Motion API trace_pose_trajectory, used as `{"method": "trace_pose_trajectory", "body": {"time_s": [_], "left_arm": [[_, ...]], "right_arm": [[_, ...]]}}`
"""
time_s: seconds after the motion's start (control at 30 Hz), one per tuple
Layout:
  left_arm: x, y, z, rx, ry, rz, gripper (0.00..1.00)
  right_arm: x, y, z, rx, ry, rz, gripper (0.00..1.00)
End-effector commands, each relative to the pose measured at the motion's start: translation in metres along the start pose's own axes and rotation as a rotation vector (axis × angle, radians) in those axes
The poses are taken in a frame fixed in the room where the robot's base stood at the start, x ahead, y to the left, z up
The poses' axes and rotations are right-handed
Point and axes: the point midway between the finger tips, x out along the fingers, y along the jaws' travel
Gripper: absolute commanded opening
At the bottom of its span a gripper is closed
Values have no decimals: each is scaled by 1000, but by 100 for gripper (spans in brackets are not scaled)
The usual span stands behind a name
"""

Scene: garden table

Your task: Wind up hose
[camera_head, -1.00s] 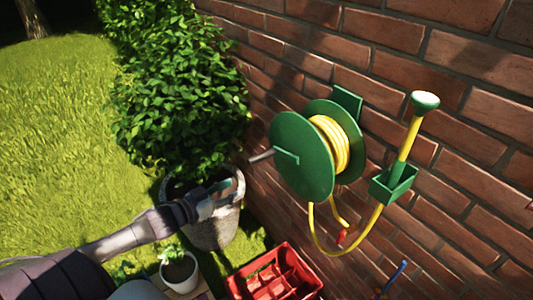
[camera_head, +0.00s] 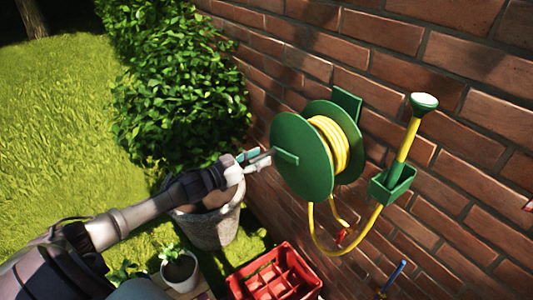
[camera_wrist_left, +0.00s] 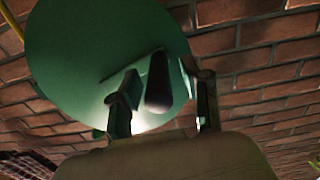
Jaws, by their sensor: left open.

━━━━━━━━━━━━━━━━━━━━━━━━━━━━━━

▶ **REQUIRED TASK**
Take the data above and repeat it exactly, leaving each picture out.

▶ **THE SOLUTION**
Motion API trace_pose_trajectory, used as `{"method": "trace_pose_trajectory", "body": {"time_s": [_], "left_arm": [[_, ...]], "right_arm": [[_, ...]]}}`
"""
time_s: seconds after the motion's start (control at 30 Hz), one per tuple
Layout:
  left_arm: x, y, z, rx, ry, rz, gripper (0.00..1.00)
  right_arm: x, y, z, rx, ry, rz, gripper (0.00..1.00)
End-effector commands, each relative to the pose measured at the motion's start: translation in metres along the start pose's own axes and rotation as a rotation vector (axis × angle, radians) in those axes
The poses are taken in a frame fixed in the room where the robot's base stood at the start, x ahead, y to the left, z up
The poses' axes and rotations are right-handed
Point and axes: the point midway between the finger tips, x out along the fingers, y along the jaws' travel
Gripper: absolute commanded opening
At the bottom of its span a gripper is closed
Values have no decimals: each is scaled by 1000, but by 100 for gripper (spans in brackets are not scaled)
The usual span stands behind a name
"""

Scene: garden table

Your task: Wind up hose
[camera_head, -1.00s] 
[camera_head, +0.00s] 
[camera_wrist_left, +0.00s] 
Jaws, by their sensor: left open.

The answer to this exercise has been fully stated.